** BEGIN **

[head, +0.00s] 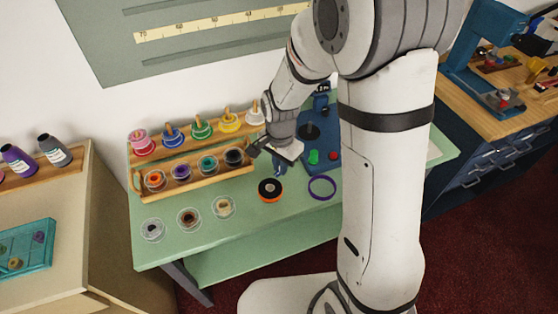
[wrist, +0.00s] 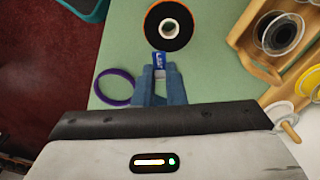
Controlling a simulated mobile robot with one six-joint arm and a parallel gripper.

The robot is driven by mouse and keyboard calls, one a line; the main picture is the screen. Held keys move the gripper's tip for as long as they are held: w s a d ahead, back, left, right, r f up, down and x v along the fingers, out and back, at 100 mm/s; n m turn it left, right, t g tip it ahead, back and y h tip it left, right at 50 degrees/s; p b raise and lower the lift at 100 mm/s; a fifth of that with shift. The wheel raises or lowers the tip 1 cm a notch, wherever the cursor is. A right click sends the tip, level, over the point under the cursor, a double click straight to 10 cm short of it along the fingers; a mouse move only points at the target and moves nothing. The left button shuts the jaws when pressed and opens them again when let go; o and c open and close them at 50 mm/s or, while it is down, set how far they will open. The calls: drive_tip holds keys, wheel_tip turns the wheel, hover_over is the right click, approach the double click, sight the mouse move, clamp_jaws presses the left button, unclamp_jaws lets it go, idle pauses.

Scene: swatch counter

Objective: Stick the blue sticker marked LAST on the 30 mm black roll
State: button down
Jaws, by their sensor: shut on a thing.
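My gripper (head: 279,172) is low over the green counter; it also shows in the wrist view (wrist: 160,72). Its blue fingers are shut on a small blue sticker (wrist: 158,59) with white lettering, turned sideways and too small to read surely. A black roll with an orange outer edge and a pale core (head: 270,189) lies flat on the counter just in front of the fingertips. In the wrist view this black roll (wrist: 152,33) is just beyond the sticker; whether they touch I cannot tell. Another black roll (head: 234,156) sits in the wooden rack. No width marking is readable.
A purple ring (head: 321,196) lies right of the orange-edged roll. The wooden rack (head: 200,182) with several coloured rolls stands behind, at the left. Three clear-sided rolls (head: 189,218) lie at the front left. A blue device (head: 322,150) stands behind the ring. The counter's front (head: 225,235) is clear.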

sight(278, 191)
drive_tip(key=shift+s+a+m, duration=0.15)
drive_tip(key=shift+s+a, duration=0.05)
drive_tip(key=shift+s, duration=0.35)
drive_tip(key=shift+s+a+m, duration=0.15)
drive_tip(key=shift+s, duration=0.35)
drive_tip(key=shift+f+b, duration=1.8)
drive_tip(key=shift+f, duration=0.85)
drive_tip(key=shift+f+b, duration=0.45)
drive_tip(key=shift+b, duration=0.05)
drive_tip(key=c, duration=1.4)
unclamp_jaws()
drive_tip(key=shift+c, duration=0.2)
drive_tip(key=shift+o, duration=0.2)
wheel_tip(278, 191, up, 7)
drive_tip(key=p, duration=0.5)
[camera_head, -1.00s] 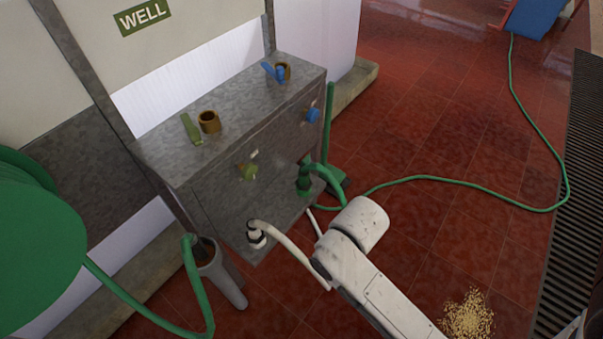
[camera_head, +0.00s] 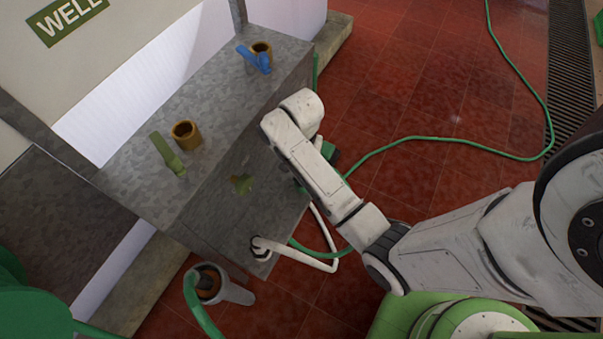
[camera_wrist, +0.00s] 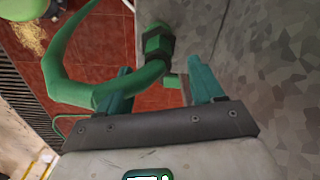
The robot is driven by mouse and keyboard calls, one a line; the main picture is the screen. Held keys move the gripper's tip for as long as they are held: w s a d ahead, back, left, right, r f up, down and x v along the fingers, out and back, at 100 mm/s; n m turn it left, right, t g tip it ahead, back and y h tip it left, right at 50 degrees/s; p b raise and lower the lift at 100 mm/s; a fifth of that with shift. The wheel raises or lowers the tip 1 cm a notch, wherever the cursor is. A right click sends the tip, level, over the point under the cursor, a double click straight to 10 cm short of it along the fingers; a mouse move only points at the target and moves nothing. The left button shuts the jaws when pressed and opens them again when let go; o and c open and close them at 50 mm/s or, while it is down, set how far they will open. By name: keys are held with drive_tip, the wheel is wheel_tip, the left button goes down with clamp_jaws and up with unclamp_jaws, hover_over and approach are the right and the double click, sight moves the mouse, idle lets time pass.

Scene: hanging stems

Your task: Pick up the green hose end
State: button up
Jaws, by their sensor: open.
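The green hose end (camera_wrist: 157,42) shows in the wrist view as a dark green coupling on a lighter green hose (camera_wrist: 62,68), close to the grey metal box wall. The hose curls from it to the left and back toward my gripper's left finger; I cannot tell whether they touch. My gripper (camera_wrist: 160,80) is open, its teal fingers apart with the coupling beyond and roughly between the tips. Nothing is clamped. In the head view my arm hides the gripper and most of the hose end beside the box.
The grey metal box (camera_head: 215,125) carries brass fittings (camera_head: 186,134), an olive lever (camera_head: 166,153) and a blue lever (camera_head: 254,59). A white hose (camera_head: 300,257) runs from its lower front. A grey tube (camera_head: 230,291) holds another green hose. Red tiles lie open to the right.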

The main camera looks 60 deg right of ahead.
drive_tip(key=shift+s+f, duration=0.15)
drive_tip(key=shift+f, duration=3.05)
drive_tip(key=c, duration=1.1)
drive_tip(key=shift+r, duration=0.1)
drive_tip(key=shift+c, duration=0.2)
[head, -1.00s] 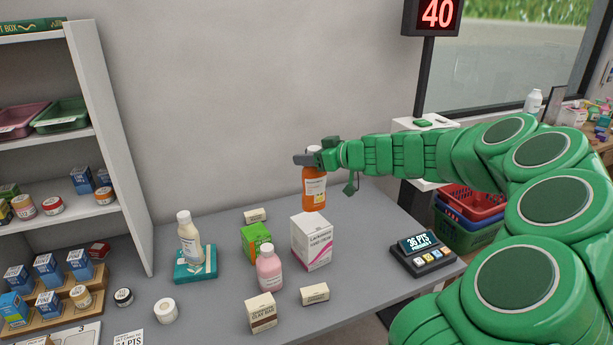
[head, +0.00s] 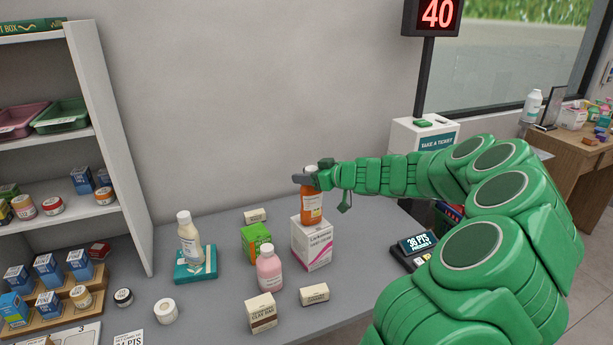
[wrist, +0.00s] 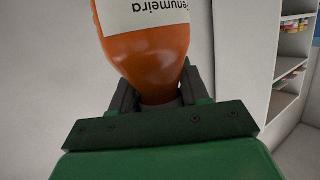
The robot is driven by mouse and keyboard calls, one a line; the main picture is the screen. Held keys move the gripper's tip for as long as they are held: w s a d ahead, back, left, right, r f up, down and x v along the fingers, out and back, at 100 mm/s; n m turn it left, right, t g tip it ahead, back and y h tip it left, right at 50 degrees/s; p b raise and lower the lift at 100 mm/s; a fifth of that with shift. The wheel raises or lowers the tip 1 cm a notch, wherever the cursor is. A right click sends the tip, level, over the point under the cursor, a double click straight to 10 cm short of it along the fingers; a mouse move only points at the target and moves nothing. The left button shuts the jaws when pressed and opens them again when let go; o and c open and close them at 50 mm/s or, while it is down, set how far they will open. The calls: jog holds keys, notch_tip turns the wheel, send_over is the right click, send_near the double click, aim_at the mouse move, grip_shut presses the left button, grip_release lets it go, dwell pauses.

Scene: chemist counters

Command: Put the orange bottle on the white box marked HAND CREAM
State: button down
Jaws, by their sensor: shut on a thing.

** END **

(Instructions to follow): Start with the line that includes "[camera_head, -1.00s]" and finish with the line that includes "[camera_wrist, +0.00s]": reproduce those lines exactly, nothing before or after, and omit any pictures.

(Task answer):
[camera_head, -1.00s] 
[camera_head, +0.00s] 
[camera_wrist, +0.00s] 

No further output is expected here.